JAKARTA – Badan Meteorologi, Klimatologi, dan Geofisika (BMKG) mengimbau masyarakat untuk mewaspadai dampak fenomena La Nina Lemah yang berlangsung mulai akhir 2024 hingga April 2025.
Fenomena ini diperkirakan meningkatkan curah hujan hingga 20–40 persen, berpotensi memicu bencana hidrometeorologi seperti banjir, tanah longsor, hingga puting beliung.
"Kami mengingatkan masyarakat, terutama yang tinggal di perbukitan, lereng gunung, dan bantaran sungai, untuk mempersiapkan diri. Fenomena ini dapat berdampak signifikan pada kondisi cuaca," kata Kepala BMKG, Dwikorita Karnawati, Sabtu 23 November.
Dwikorita menjelaskan bahwa penyimpangan suhu muka laut di Samudra Pasifik dan Hindia, yang memicu La Nina Lemah, menjadi faktor utama peningkatan curah hujan. Meski berisiko menimbulkan bencana, fenomena ini juga membawa peluang positif jika dimitigasi dengan tepat.
“Curah hujan yang melimpah dapat dimanfaatkan untuk mendukung ketahanan pangan, pengisian waduk, dan operasional pembangkit listrik tenaga air,” ujarnya.
BMKG merekomendasikan pemanfaatan air hujan melalui rainwater harvesting untuk mengantisipasi kekeringan. Selain itu, percepatan tanam dan optimalisasi infrastruktur seperti bendungan dan drainase dinilai krusial dalam menghadapi fenomena ini.

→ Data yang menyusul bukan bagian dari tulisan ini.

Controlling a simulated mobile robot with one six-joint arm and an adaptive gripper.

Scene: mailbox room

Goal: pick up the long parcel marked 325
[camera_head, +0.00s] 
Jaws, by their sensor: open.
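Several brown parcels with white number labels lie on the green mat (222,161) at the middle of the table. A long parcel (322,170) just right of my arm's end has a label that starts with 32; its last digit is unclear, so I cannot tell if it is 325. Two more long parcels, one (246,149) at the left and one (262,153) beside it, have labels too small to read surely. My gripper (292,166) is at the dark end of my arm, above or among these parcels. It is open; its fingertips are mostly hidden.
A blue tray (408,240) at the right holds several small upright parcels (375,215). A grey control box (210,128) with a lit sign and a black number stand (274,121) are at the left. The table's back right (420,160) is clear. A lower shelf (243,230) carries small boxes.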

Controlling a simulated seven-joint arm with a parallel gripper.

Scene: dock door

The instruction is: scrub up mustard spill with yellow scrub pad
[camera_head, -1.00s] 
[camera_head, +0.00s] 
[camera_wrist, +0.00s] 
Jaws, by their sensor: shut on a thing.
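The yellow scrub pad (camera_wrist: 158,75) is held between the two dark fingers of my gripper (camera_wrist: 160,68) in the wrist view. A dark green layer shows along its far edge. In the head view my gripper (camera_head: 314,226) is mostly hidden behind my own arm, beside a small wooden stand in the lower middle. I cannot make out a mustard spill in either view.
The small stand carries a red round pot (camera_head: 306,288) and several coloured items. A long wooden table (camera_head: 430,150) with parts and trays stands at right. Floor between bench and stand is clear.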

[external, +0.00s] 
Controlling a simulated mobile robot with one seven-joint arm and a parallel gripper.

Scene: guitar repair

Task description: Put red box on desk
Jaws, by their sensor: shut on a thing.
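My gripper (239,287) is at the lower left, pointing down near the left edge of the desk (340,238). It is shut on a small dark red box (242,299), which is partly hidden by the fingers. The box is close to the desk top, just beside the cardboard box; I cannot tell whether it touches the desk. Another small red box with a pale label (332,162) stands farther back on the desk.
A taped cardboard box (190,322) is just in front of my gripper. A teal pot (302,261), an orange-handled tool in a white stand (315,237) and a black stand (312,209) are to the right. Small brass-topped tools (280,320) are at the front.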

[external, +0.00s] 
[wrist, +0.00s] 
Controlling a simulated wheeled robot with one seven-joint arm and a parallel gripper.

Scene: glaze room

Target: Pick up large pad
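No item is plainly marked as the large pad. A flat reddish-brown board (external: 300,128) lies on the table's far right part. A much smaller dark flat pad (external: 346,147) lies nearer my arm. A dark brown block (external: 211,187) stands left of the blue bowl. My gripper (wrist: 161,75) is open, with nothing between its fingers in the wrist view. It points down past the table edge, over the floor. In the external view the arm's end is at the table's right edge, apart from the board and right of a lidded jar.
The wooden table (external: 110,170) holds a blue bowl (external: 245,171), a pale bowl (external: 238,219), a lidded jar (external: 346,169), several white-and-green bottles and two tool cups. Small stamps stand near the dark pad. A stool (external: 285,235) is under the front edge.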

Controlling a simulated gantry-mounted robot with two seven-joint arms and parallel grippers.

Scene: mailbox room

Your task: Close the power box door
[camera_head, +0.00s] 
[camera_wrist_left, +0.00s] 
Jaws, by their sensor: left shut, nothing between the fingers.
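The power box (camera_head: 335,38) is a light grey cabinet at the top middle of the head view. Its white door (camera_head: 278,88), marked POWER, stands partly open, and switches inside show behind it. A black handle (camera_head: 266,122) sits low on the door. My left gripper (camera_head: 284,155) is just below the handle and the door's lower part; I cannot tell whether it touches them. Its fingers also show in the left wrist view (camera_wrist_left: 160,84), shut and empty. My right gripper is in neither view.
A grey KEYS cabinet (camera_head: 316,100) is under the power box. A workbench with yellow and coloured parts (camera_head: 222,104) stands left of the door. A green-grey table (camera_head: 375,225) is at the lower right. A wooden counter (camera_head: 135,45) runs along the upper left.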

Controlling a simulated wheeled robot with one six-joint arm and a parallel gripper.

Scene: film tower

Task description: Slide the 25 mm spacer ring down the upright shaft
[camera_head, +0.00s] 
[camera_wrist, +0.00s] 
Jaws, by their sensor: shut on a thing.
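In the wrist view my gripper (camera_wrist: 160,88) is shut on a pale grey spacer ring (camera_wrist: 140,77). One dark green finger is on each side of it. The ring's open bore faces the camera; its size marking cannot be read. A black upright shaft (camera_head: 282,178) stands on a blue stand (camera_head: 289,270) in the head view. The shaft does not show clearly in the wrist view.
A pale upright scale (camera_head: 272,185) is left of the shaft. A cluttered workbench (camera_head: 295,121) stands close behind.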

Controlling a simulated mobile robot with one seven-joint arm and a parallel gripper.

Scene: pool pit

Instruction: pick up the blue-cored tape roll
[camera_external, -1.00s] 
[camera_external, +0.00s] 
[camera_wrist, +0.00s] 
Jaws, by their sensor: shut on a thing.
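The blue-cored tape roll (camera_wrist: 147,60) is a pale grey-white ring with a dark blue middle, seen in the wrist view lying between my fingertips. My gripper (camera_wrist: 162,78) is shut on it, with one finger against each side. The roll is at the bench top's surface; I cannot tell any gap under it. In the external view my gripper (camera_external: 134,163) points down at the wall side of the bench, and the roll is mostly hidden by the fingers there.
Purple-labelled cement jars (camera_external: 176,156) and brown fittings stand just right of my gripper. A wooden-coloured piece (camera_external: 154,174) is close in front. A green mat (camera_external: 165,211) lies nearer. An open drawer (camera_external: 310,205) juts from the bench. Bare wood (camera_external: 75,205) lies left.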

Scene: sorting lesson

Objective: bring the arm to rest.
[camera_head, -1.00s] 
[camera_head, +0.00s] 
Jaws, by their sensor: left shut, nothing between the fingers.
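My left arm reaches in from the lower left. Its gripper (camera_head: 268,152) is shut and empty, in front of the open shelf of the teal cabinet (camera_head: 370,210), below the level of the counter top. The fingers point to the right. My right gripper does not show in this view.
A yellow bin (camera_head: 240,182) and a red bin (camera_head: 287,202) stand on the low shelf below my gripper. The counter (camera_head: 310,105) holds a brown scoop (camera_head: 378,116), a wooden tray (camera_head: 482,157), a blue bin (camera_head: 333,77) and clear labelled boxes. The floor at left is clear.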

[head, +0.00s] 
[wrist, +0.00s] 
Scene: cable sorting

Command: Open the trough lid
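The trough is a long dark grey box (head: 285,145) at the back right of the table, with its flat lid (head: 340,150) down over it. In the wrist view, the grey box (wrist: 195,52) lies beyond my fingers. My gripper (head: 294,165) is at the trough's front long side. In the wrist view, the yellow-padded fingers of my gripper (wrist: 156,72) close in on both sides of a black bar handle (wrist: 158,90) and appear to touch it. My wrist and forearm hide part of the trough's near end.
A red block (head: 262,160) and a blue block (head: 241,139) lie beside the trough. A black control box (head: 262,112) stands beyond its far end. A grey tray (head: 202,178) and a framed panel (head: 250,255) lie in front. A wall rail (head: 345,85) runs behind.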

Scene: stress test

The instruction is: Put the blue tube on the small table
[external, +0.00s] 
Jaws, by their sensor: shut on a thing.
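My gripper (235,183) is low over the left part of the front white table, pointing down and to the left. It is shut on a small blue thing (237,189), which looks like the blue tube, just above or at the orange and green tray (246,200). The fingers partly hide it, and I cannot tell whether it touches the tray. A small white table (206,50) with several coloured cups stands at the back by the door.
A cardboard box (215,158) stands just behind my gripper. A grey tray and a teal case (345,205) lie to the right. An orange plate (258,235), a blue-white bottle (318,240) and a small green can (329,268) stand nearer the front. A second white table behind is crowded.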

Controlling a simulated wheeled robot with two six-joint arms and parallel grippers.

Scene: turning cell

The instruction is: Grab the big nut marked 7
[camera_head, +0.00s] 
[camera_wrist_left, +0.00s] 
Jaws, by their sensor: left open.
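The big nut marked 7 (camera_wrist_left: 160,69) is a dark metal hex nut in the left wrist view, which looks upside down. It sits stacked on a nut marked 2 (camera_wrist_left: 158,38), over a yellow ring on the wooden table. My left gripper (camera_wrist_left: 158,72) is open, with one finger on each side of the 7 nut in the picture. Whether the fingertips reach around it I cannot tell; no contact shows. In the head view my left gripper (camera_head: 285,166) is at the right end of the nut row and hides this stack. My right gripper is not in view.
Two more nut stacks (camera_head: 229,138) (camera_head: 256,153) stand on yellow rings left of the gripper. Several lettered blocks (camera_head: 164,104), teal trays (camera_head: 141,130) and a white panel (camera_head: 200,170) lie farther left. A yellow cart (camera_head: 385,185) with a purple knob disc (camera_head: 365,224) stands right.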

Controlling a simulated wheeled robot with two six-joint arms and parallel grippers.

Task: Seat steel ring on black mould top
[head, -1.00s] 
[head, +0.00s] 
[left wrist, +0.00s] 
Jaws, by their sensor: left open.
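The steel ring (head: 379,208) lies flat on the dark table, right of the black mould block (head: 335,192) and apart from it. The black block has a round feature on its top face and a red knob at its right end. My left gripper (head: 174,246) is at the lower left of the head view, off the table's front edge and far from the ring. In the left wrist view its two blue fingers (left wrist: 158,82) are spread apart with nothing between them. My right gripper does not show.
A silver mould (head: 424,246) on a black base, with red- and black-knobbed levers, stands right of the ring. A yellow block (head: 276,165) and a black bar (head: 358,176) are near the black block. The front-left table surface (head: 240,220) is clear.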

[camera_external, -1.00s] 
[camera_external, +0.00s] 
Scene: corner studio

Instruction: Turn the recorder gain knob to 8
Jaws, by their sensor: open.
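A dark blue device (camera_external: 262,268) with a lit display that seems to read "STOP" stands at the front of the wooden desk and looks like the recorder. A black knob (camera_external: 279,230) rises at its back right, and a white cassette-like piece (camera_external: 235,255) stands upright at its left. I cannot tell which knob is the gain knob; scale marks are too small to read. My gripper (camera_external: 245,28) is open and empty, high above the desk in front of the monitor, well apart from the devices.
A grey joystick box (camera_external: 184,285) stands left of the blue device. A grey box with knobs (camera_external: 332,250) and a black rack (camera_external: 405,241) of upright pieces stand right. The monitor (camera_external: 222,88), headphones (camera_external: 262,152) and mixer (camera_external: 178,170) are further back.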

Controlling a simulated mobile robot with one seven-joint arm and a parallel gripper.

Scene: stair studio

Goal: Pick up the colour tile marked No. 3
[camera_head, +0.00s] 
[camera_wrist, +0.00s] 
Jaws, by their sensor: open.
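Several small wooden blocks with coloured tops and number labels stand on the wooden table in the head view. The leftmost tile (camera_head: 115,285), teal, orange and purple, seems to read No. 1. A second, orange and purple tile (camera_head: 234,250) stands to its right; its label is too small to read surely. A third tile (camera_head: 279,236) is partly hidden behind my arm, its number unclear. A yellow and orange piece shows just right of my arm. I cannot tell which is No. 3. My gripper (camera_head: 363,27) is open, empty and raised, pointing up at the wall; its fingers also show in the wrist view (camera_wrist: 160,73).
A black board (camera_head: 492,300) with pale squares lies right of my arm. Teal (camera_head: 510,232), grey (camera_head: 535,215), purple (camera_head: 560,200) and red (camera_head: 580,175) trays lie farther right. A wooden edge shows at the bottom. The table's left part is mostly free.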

Dwikorita menegaskan bahwa langkah mitigasi La Nina selaras dengan Program Asta Cita, yang digagas Presiden Prabowo Subianto, guna mencapai swasembada pangan dan energi.
BMKG juga mendukung petani melalui layanan prediksi iklim jangka pendek hingga enam bulan ke depan, serta program Sekolah Lapang Iklim (SLI) yang telah menjangkau lebih dari 20.000 petani.
BACA JUGA:
“Informasi cuaca dan iklim yang akurat harus diikuti dengan tindakan nyata dari berbagai sektor, termasuk transportasi, infrastruktur, pertanian, hingga energi,” tutup Dwikorita.
La Nina bukan hanya ancaman, tetapi juga peluang. Dengan mitigasi yang tepat, Indonesia dapat mengoptimalkan manfaatnya sekaligus meminimalkan dampak buruknya.